Qantas does not charge per flight, they charge per one-way journey. This means you could take 2 x 250 mile flights for 8,000 Qantas points. And a great place to use this is on flights to regional Australia.
I’ve needed to fly from regional South Australia to Melbourne before and there are no direct flights, only options on Qantas via Adelaide. Fortunately the 2 flights together were just under 600 miles, meaning only 8,000 Qantas points instead of AUD$300+.
Qantas flies to many places in regional Australia that no other airline does. And where they have a monopoly, they charge accordingly.
It can be a similar price to fly from Brisbane to Hong Kong as to fly from Brisbane to Mt Isa.
The X Factor: Oneworld Classic Flight Reward (round the world fare)
Qantas has a unique redemption option where you can fly around the world, with up to five stopovers, provided there is award availability, and the total distance is kept under 35,000 miles. The cost for this ‘Classic Flight Reward’ is as follows:
- Economy – 140,000 points
- Premium Economy – 210,000 points
- Business Class – 280,000 points
- First Class – 420,000 points
Unlike most other redemptions there are a LOT of rules and conditions with this redemption, including thousands of dollars in surcharges, and it is quite difficult and complicated to book.
If you would like me to do a separate post on this redemption please let me know in the comments below.

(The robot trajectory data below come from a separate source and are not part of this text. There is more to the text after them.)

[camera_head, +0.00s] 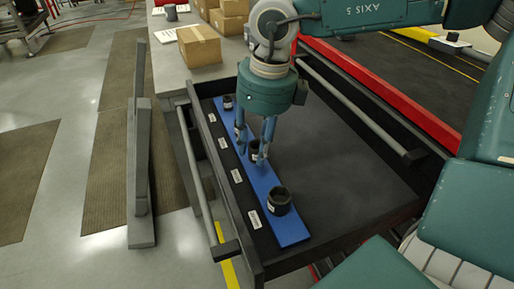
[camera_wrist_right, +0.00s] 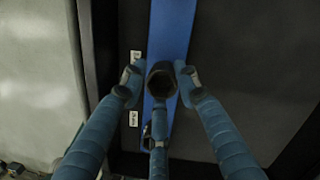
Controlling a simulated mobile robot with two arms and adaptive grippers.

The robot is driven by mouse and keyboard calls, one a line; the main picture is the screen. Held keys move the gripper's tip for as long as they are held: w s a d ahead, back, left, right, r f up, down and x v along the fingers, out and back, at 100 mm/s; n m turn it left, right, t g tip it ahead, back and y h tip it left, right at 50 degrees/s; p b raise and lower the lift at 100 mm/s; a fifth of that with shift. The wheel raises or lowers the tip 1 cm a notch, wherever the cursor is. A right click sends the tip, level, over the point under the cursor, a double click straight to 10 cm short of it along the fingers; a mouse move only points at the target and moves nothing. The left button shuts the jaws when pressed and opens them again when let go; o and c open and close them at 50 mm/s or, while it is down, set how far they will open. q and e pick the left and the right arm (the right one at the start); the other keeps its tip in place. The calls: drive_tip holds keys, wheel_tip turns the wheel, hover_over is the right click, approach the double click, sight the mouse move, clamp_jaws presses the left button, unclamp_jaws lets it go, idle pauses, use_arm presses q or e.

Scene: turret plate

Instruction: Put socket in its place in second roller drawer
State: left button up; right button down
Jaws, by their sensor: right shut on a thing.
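My right gripper (camera_head: 255,150) points down over the open drawer, its fingers closed around a dark, round socket (camera_head: 258,155). In the right wrist view, the socket (camera_wrist_right: 161,82) shows its open round top between the fingers of the gripper (camera_wrist_right: 160,86). It is over the blue strip (camera_head: 291,228); I cannot tell whether it touches the strip. Other dark sockets are on the strip: a larger one (camera_head: 279,202) at the near end, one (camera_head: 240,131) partly behind the fingers, and a small one (camera_head: 228,102) at the far end. My left gripper is not in view.
White labels (camera_head: 237,176) line the drawer's left side, beside the strip. The dark drawer floor (camera_head: 345,180) right of the strip is bare. A drawer handle bar (camera_head: 200,190) runs along the left. A cardboard box (camera_head: 199,46) stands on the grey counter behind.

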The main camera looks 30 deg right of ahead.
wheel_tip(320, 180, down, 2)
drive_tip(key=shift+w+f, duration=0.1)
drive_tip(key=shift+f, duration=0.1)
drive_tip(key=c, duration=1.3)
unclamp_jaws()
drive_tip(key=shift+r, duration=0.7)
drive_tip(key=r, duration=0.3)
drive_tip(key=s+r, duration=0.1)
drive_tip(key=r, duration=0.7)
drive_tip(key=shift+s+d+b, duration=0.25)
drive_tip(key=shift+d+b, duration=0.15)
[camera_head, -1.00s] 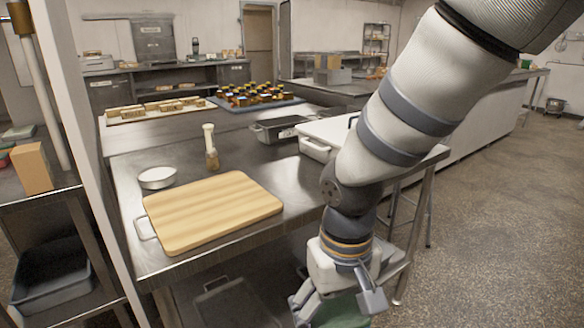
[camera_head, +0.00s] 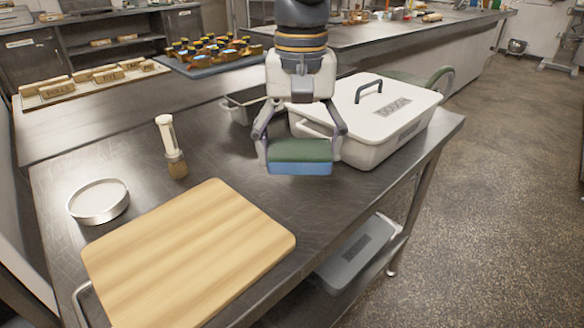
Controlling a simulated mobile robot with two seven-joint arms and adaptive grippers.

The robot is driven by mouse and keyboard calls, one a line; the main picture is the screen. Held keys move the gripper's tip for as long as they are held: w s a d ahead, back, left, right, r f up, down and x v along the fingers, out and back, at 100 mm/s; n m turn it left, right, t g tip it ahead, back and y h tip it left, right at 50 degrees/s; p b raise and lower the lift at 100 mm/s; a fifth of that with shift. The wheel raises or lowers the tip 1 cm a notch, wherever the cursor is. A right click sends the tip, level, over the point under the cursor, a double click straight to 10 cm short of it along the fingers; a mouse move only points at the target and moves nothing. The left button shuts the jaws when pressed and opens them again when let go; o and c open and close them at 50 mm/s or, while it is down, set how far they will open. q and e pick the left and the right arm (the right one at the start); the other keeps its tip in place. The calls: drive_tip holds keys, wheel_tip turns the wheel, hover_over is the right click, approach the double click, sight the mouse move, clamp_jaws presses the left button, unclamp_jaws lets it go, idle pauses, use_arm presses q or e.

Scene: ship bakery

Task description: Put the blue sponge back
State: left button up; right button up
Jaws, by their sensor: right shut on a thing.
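The blue sponge (camera_head: 300,168) has a green top layer and a blue lower layer. My right gripper (camera_head: 300,150) is shut on it, with one finger at each side, pointing down. The sponge is in front of the white lidded dough box, over the steel worktable (camera_head: 225,165). I cannot tell whether its underside touches the table. My left gripper is not in view.
The white dough box (camera_head: 368,155) stands right behind the gripper. A wooden board (camera_head: 188,255), a round tin (camera_head: 98,203) and a brush (camera_head: 171,148) occupy the left of the table. A grey lidded bin (camera_head: 355,255) sits on the lower shelf. Bare tabletop lies between board and sponge.

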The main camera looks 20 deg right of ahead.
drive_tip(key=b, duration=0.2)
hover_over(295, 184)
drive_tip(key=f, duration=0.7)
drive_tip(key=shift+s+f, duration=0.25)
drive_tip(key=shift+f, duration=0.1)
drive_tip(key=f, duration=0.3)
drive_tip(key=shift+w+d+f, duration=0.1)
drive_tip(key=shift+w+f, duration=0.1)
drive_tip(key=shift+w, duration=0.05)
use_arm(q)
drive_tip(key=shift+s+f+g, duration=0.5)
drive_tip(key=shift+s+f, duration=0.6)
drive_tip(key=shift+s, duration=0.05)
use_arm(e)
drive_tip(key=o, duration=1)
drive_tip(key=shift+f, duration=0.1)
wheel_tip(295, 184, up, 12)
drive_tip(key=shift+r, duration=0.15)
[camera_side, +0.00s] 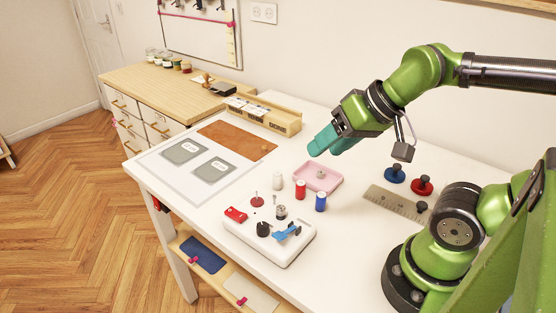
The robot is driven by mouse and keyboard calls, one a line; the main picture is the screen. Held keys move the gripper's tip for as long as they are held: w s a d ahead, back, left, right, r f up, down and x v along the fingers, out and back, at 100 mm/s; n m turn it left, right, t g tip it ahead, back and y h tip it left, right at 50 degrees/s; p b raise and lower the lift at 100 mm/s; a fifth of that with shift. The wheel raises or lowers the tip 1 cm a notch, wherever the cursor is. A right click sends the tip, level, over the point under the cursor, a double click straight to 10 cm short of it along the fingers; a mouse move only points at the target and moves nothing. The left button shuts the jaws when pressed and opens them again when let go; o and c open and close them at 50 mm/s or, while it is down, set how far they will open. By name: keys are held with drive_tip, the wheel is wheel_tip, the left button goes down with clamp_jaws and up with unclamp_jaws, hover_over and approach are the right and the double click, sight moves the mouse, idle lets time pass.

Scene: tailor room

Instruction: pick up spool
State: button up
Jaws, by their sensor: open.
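Three small spools stand upright in a row on the white table: a white spool (278,181), a red spool (300,190) and a blue spool (321,202). Which one the task means cannot be told from the picture. My gripper (322,148), with teal fingers, is open and empty. It hangs in the air above and behind the spools, over the far side of the table, and does not touch any of them.
A pink tray (335,180) holding a small metal part lies behind the spools. A white board (290,248) with small tools stands in front. A metal ruler (385,198) and blue (395,175) and red (421,187) knobbed discs lie right. A brown mat (235,140) lies left.

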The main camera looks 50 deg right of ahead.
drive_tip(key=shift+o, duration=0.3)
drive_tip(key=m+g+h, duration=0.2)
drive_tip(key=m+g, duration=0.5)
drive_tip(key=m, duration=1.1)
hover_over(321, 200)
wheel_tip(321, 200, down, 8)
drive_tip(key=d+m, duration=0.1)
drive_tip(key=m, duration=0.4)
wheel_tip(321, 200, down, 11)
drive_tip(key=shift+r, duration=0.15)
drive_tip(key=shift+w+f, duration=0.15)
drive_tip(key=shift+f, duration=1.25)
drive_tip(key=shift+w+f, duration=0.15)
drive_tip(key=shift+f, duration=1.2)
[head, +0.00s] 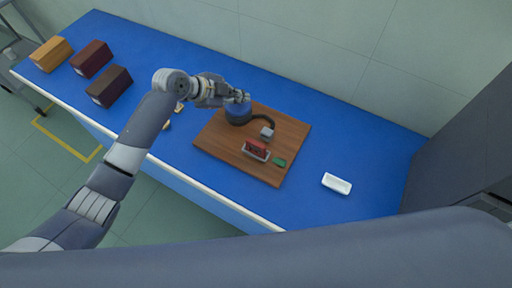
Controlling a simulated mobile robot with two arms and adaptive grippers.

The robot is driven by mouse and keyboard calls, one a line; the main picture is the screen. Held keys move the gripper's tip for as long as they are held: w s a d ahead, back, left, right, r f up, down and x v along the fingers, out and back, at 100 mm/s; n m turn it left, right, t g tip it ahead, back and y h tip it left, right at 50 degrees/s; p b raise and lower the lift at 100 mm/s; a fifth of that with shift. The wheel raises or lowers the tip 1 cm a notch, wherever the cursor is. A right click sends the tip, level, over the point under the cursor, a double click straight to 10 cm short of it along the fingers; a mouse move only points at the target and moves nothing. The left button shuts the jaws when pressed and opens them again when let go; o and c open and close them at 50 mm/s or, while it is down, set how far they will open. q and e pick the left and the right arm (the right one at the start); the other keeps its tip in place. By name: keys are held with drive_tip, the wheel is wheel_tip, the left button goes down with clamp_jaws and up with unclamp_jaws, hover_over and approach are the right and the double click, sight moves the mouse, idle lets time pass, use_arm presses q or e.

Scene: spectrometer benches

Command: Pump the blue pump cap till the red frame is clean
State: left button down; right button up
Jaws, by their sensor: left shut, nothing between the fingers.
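The blue pump cap (237,108) sits on top of a dark round pump body on a brown wooden board (225,143). A dark hose (268,121) curves from the pump to a grey nozzle block (267,132). The red frame (257,147) stands in a light holder just in front of the nozzle. A green piece (280,162) lies to its right. My left gripper (244,97) is shut and empty, right at the top of the blue cap; I cannot tell whether it touches it. My right gripper is not in view.
The board lies on a blue bench (340,130). A white tray (337,184) is at the right. An orange box (51,54) and two dark red-brown boxes (92,59) (109,86) stand at the left. A dark grey cabinet (455,140) bounds the right end.

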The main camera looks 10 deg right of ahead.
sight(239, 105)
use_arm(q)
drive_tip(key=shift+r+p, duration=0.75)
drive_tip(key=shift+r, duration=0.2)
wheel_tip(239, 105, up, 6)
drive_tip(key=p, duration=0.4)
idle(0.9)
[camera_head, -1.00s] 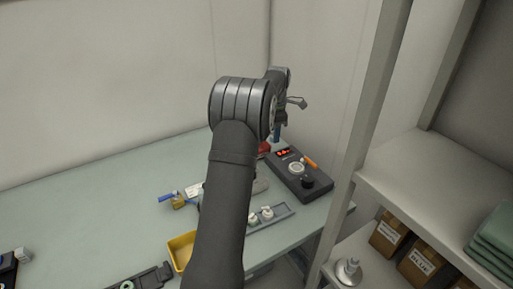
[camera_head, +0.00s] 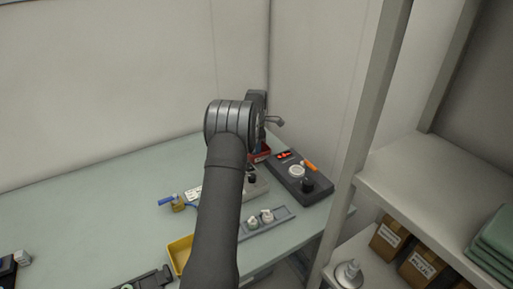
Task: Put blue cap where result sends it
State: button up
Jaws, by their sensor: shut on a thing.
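My gripper (camera_head: 263,136) hangs at the far end of my arm, mostly hidden behind my wrist; only a sliver shows. It is shut on a thing that I take for the blue cap, though the cap itself is hidden. The gripper appears above or near a red bin (camera_head: 261,155) at the back right of the bench, partly covered by my arm; the height gap cannot be told. To its right stands a dark tester (camera_head: 300,183) with a lit red display (camera_head: 284,155), a pale round seat, a black knob and an orange lever (camera_head: 309,166).
A grey rail with pale fittings (camera_head: 266,217), a yellow bin (camera_head: 179,252) and a padlock-like brass piece with a blue part (camera_head: 177,204) lie on the green bench (camera_head: 90,215). A shelf unit (camera_head: 430,170) with boxes stands right. The bench's left middle is clear.

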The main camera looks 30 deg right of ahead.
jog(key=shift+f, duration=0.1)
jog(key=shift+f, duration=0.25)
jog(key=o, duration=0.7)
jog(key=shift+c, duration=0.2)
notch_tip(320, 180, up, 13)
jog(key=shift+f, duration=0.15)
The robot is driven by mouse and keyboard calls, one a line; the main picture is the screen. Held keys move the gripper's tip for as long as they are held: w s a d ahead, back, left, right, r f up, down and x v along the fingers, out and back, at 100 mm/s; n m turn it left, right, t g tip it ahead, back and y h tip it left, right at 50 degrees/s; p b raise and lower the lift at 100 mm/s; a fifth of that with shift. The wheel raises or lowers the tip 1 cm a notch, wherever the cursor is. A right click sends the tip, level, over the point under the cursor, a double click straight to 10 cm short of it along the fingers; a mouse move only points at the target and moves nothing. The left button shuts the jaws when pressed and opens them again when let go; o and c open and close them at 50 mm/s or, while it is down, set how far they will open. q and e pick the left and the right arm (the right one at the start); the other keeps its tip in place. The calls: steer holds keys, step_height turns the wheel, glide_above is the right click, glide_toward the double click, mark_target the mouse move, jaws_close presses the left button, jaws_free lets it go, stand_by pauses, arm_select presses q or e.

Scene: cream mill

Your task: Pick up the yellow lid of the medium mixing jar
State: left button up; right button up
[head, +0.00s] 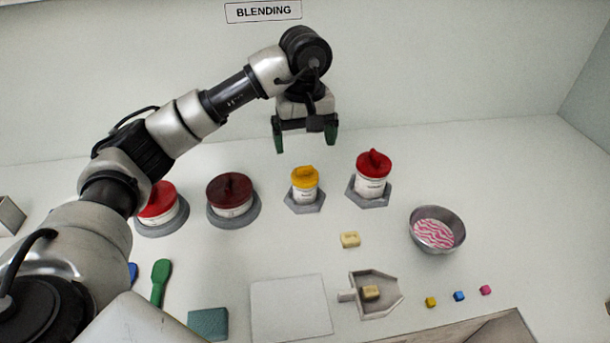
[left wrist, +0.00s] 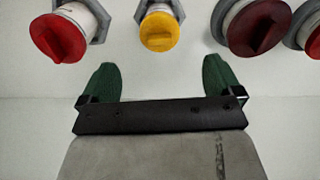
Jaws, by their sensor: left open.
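The yellow lid (head: 305,176) sits on a small white jar (head: 304,193), which stands upright in a grey hexagonal holder (head: 305,207). The lid also shows at the top of the left wrist view (left wrist: 159,32), with a raised grip across its top. My left gripper (head: 306,143) is open and empty, with green fingers apart. It hangs above and behind the yellow-lidded jar, clear of the lid. In the left wrist view, the fingers (left wrist: 162,80) point toward the yellow lid and do not touch it. My right gripper is not in view.
A red-lidded jar (head: 374,165) stands close on the right. A dark red-lidded jar (head: 229,188) and another red-lidded jar (head: 160,200) stand on the left. A metal bowl (head: 437,231), a scoop (head: 386,307), a yellowish block (head: 350,240) and a white board (head: 290,308) lie in front.

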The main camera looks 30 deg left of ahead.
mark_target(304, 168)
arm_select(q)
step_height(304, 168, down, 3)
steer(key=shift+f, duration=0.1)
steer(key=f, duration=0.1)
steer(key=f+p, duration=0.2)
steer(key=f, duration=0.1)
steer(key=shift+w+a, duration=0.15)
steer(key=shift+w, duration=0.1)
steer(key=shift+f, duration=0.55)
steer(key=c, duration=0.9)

Other than for financial profitability, Qantas Frequent Flyer is never going to win any ‘best loyalty program’ awards. It has a huge member base for an airline of its size, has poor availability for awards in it own premium cabins and very high redemption rates with frustrating ‘fuel surcharges.’
But if you are living in Australia it’s extremely easy to collect Qantas points and some uses are better than others.
What do you think the best uses of Qantas points are?